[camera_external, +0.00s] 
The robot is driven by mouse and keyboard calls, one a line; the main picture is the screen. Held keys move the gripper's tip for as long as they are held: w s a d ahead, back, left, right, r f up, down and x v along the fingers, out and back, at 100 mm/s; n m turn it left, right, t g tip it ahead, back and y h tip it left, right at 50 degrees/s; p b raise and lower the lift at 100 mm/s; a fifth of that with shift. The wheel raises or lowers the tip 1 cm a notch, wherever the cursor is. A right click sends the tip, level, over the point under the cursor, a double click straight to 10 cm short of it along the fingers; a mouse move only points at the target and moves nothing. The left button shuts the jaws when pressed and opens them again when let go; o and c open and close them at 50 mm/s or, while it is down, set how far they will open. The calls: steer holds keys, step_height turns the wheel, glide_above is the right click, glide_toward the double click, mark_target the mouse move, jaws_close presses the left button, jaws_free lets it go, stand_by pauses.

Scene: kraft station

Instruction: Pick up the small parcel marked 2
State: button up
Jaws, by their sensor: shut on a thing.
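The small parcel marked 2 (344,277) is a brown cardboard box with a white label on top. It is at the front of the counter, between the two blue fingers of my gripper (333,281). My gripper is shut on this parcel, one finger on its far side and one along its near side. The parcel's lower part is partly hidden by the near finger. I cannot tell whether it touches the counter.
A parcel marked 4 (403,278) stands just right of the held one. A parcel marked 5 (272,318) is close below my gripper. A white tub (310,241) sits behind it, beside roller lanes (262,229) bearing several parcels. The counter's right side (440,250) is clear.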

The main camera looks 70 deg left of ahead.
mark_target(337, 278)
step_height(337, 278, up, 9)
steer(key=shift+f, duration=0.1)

### Given problem
Gather and copy every line of the data in which the string "button" is found.

### Final result
The robot is driven by mouse and keyboard calls, one a line; the main picture is the screen. Held keys move the gripper's tip for as long as they are held: w s a d ahead, back, left, right, r f up, down and x v along the fingers, out and back, at 100 mm/s; n m turn it left, right, t g tip it ahead, back and y h tip it left, right at 50 degrees/s; p b raise and lower the lift at 100 mm/s; a fifth of that with shift. The wheel raises or lowers the tip 1 cm a notch, wherever the cursor is. A right click sends the tip, level, over the point under the cursor, a double click straight to 10 cm short of it along the fingers; a mouse move only points at the target and moves nothing. The left button shuts the jaws when pressed and opens them again when let go; o and c open and close them at 50 mm/s or, while it is down, set how far they will open. The calls: steer holds keys, step_height turns the wheel, glide_above is the right click, glide_toward the double click, mark_target the mouse move, jaws_close presses the left button, jaws_free lets it go, stand_by pauses.
State: button up

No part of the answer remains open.